— Par Yves-Léopold Monthieux —
Dans l’affaire des marchés publics du TCSP dont le jugement est prévu le 4 juillet 2024, le procureur de la République a requis des amendes et des mesures d’inéligibilité à l’encontre de la plupart des contrevenants concernés, élus ou personnels administratifs. Pour l’heure, restons aux mesures d’inéligibilité des élus et à leurs conséquences. S’agissant d’un maire, la sanction d’inéligibilité n’a aucune conséquence pour les autres conseillers municipaux. Tel n’est pas le cas lorsque cette mesure concerne le président du conseil exécutif qui a un statut unique dans le droit français.
En janvier 2016, le mois suivant son élection, puis en avril, alors que le président Alfred Marie-Jeanne avait quelques soucis avec la justice, j’avais publié trois tribunes intitulées : « L’inéligibilité du président de l’exécutif, c’est l’effet guillotine pour les huit autres », « Le jour de l’élection du président du conseil exécutif de la CMT on entre en démocrature ». Puis « Le monstre CTM tend vers ce auquel il semble voué : la paralysie de la Martinique ».
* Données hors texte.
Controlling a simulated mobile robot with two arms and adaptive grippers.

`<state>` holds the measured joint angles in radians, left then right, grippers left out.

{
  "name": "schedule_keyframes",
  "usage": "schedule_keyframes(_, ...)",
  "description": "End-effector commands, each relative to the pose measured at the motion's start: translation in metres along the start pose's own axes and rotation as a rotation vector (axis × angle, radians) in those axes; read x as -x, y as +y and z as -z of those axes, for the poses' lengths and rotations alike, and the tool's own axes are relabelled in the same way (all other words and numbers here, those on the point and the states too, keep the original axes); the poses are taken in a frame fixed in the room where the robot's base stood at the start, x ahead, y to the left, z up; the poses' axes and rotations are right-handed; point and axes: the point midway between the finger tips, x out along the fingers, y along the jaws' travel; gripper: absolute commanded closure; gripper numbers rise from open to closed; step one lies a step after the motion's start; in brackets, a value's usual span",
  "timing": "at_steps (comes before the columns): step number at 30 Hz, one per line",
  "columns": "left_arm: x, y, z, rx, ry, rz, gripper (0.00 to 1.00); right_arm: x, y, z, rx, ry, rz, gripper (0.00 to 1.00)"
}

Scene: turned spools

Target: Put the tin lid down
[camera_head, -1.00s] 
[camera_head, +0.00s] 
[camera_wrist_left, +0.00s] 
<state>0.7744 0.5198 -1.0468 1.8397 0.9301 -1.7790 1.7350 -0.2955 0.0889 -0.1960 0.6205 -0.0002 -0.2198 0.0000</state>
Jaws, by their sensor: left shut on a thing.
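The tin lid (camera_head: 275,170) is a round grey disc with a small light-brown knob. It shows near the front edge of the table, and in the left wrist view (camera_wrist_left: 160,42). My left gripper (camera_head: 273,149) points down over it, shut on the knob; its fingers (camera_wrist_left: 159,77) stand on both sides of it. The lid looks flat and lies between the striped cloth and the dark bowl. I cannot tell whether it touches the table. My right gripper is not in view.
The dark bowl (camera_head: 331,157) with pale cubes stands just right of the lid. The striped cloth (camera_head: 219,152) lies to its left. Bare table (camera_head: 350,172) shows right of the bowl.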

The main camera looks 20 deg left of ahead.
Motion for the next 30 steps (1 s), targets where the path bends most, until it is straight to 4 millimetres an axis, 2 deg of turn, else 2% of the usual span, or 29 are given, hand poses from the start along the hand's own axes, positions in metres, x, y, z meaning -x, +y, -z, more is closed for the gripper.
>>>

Démocrature. Au cours du fonctionnement normal de la CTM, cette appellation fait écho aux pouvoirs exorbitants du conseil exécutif, à leur incarnation en la personne d’un président tout-puissant, à l’autorité morale de ce président sur la classe politique, la presse et la société civile. Cependant la disposition la plus déstabilisante est d’ordre statutaire. Elle prévoit que le sort des 8 autres membres du conseil exécutif est lié à celui de leur président et que la disparition de ce dernier entraine ipso facto leur propre disparition. C’est bien là l’esprit de l’article 74, qui rappelle le statut des membres du gouvernement français : la démission du Premier ministre entraine celle de tous ses ministres. Sauf que, contrairement à ces derniers, les conseillers exécutifs sont nécessairement choisis parmi des élus et que leur retrait involontaire contrevient à la volonté populaire et à la démocratie. C’est ce qui fait dire que le statut de la CTM n’est pas un statut de type 73, comme les électeurs l’avaient voulu mais, selon le mot de l’ancien président du conseil général, un statut hybride mi-article 73 mi-article 74.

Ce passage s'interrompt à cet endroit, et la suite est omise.